On the other hand, most parents ignore the bus ride when they think about school.

The Pioneer Woman is a media personality who never wants to offend anyone, yet she somehow has to explain why she homeschools, and she explains that the bus ride was too long. She couldn’t bear to see her kids spending that much time sitting on the bus. It’s amazing to me that people aren’t offended because they put their kids on the bus every day.

The quality of one’s commute has huge impact on their life. This is true for adults in study after study, so I don’t know why it’s not true for kids. Here are four reasons why the bus ride to school is terrible:

1. It’s too long – for anyone. Not just kids. The average commute for adults is 25 minutes. The average school bus ride is longer than that. We know that a commute longer than ten miles negatively impacts and adult’s health, so surely the same negative affects apply to kids. And research papers call on policy makers to address the problem. But of course, this is not where school reformers like to spend their time. And as school districts look for places to cut costs, they often slash bus routes, which saves a lot of money and means longer bus rides.
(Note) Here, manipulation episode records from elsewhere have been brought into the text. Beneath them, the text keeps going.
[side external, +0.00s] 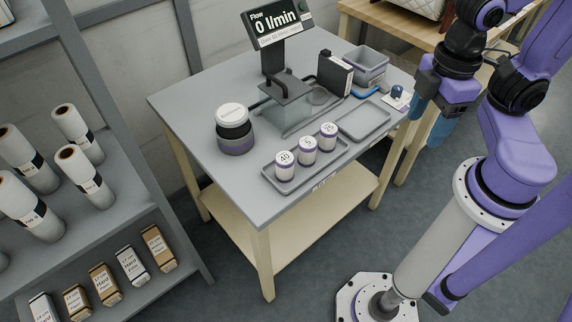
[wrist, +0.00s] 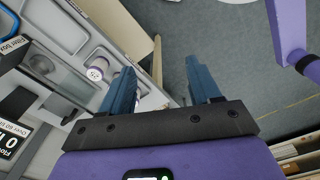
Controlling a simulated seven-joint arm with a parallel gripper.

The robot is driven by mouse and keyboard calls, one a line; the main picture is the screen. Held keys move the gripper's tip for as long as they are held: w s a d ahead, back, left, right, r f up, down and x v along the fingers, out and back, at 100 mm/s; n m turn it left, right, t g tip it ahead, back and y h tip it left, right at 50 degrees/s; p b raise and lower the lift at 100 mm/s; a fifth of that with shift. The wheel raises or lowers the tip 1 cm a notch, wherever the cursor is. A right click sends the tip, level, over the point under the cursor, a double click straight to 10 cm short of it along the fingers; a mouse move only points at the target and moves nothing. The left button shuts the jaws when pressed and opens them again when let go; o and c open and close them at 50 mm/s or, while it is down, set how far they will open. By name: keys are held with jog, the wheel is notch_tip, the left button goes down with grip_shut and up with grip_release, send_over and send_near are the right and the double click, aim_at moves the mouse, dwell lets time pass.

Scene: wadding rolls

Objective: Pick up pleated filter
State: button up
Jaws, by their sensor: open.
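Three white-and-purple numbered cylinders (side external: 307,150) stand in a row on a grey tray (side external: 330,157) at the table's front. I cannot tell which item is the pleated filter; none is clearly marked so. My gripper (side external: 427,120) hangs beyond the table's right edge, apart from the cylinders. In the wrist view its two blue fingers (wrist: 161,85) are spread with nothing between them.
A flow display (side external: 278,24) and a clear, lidded fixture (side external: 288,104) stand mid-table. A black, white and purple stack (side external: 234,130) is left. An empty tray (side external: 364,121), a small white-and-blue piece (side external: 397,93) and a bin (side external: 366,66) are right. Shelves (side external: 120,210) stand left.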

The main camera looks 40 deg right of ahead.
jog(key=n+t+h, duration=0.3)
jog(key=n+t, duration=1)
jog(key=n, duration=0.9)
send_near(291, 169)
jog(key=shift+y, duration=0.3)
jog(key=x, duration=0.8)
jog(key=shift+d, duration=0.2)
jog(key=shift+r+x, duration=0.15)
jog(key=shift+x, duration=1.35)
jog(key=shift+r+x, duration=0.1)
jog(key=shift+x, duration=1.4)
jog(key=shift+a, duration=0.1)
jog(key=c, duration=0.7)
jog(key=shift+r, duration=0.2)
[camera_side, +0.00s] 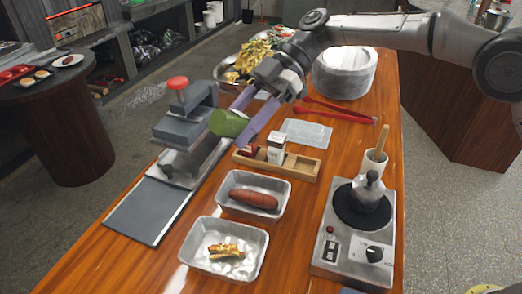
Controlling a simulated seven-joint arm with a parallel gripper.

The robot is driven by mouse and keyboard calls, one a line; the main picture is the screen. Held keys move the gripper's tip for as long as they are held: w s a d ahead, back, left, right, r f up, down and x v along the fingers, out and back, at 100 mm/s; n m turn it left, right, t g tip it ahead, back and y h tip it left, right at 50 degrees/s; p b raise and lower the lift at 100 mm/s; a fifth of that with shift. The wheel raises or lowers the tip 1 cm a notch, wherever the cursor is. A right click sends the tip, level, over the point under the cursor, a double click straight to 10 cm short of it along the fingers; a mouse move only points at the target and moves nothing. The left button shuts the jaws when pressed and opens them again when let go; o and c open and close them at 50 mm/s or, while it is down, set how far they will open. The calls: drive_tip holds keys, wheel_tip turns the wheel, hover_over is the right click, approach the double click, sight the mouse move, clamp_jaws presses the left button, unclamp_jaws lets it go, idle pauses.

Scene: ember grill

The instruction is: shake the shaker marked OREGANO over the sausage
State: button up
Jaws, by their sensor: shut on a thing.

2. The unpredictability is too hard on kids. Kids like predictability. And responsible parents create a predictable home life.  School is predictable. (Not in a good way, but that’s not the point of this post.) The bus ride is totally unpredictable.

There are tons of kids with only one adult, and the adult is driving them. Even when there is an adult supervising, the adult has no authority over the kids. It’s complete mayhem. And there is nowhere to hide.

Dan Gilbert, Harvard psychologist and author of Stumbling on Happiness, (one of my favorite books), says that the worst thing in life—worse than losing a limb—is an unpredictable commute. Because a lost limb you can adjust to mentally, and humans are good at adjusting. But if you never know how something will be and it will often be bad, you have no ability to mentally adjust to the bad situation.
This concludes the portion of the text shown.